The feeders continued to attract huge crowds of the usual suspects, but a few new birds were recorded in 2013, including a Cooper's Hawk, Abert's Towhees, Gila Woodpeckers and an American Kestrel.
More and more gnomes sought sanctuary at Dove Manor and the population nearly doubled, with eight showing up in January, including the first female. It wasn't until the end of March before anyone else showed up, followed by one on 4/1. May saw a total of seventeen new arrivals, then four more in June and one each in July, August, September and October. Two more showed up under the tree at Christmas, for a total of 37 new additions!
2013 was a fairly good year for flowers here at Mr. B's, with some first time bloomers and lots of old standbys providing color in every month of the year. Despite the freezes in January and February which froze the cannas to the ground, they came back with a vengeance, blooming profusely and spreading to the point that I had to thin them to keep them in check. Most of the roses did well, including the new addition, Climbing Don Juan. I also added what were labelled "Climbing Pink Peace" but turned out to be "Climbing Iceberg" and although only one of the two survived, it is doing well. After replacing Climbing Golden Showers with another yellow climber, Ive been disappointed with it as well and am going to replace it with a yellow floribunda, even if it's not a climbing rose. The day lily bloomed for the first time this year and it's looking well, so I'm expecting more blooms this year. Despite planting over 200 gladioli, they weren't nearly as showy as expected, possibly because they weren't planted until Spring. The hollyhocks bloomed profusely for several months and surprised me by producing both single and double blooms; they overwintered well and I'm expecting another good year from them. The irises bloomed and have multiplied. I received three plumerias during the Spring Swap and one of them bloomed, while the one I bought tried to but was thwarted by the cold weather in December.
Fruits and Veggies:
The Anna apple tree produced a bumper crop of nearly three bushels and I wound up making two gallons of apple sauce. The Ein Shemer didn't produce and edible size fruit, but that was to be expected, since it was only planted in January of 2012. It bloomed a whole month later than the Anna and so there wasn't any chance for cross-pollination, which would have benefited both trees, so hopefully this year they'll be in sync. The lemon tree got hit hard by the freeze, which happened in the middle of blooming season, so between the loss of blooms and new growth, I only got a dozen or so lemons this year. The winds were fairly calm this Spring and the nectarine set quite a few fruit, but for some reason, none of them reached maturity; another year like that and the tree is history. I added Hollywood apple tree and this year all I expect is for it to grow enough for me to train it as an espalier. I also didn't get any fruit from the dwarf calamondin, but considering it didn't have a permanent home, it's surprising it survived at all. The habanero peppers produced abundantly, despite losing 90% of their plant structure during the freezes. I also had a lot of success with the escarole, lemon grass (which I started from some I bought at an Oriental market) and large cherry tomatoes, but the rest of the tomatoes failed to produce any edible fruits. I did add a few new peppers to the gardens with limited success, but overall, veggies were not as successful as hoped.

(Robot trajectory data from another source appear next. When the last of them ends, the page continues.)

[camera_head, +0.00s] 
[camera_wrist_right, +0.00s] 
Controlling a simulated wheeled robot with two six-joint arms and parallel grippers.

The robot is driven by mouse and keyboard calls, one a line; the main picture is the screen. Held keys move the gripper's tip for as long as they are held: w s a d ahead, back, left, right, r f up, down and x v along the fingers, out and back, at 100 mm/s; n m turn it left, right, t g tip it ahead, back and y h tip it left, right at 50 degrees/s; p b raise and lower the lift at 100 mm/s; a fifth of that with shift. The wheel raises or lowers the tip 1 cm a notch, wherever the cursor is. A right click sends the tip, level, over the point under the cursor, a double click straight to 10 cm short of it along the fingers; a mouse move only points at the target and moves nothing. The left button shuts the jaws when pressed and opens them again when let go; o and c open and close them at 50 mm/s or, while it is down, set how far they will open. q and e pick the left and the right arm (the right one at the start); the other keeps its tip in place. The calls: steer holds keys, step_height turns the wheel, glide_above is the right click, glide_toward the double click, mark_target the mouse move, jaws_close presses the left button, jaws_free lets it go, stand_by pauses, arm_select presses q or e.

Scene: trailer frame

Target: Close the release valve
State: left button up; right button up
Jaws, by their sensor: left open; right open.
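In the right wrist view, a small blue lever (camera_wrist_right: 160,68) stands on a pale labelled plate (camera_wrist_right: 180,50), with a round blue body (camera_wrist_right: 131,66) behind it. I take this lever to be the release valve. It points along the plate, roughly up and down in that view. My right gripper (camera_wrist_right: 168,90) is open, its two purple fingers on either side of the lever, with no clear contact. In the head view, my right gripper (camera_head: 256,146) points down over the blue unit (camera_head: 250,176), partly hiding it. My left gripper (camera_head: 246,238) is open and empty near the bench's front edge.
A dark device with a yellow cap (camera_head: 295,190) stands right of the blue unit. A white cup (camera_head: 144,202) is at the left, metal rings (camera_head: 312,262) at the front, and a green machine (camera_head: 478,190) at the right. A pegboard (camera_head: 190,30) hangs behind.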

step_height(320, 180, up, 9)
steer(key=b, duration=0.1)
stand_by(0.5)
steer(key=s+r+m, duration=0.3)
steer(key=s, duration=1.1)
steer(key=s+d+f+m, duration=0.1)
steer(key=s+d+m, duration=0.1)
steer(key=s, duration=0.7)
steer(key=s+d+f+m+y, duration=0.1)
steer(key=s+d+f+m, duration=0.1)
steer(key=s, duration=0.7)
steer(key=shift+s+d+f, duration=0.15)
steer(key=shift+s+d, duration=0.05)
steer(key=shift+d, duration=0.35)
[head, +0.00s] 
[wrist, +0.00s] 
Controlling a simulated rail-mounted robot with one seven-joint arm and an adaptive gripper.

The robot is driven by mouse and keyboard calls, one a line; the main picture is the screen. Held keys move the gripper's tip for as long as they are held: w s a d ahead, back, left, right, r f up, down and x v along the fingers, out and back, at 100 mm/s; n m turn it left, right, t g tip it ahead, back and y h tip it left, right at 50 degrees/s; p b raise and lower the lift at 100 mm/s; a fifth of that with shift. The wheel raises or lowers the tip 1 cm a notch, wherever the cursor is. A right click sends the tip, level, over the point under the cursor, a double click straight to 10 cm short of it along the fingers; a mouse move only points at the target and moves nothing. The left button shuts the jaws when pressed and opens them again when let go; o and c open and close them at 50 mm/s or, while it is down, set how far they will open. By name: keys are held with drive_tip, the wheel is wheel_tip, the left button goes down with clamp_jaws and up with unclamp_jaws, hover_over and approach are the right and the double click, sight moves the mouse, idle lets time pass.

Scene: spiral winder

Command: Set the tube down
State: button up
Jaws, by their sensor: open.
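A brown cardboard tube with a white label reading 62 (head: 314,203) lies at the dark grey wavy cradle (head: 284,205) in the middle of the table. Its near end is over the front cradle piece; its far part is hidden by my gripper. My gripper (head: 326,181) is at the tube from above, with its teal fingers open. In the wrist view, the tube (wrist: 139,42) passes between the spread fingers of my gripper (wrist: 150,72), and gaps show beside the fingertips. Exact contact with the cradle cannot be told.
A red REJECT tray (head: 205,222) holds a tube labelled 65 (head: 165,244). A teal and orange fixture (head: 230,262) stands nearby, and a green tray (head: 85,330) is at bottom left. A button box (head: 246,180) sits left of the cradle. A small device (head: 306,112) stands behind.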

Stapelias and Other Succulents:
I added eighteen new Stapelias or Stapeliads to my collection last year, all but four of which survived being potted. Two of them bloomed, proving themselves to have been mislabeled by the grower or the nursery, which is somewhat understandable, since it's hard to identify many of them except by the flower. Several of them are showing new growth and a couple may even bloom soon. The freezes killed about half the plants in the wheelbarrow garden, despite being covered, so it gave me the opportunity to try some new plants and add a male and female Euphorbia obesa, and overall, I'm pleased with the current plant selection. The elephhant food plant cutting that I decided to turn into a bonsai is looking good and I've done some trimming to shape it the way I want. The cactus piece I got from my neighbor has grown a fourth arm and will need to be repotted soon so that it won't get knocked over by the wind, as it's almost 4' tall now; I'm not looking forward to that transplant operation. I created a succulent gnome garden in an old light fixture, since I like the idea of fairy gardens, but I'm not the fairy type.
Overall, I'd give the 2013 gardening experience a grade of B+ and am hoping 2014 will turn out to be an A+ year.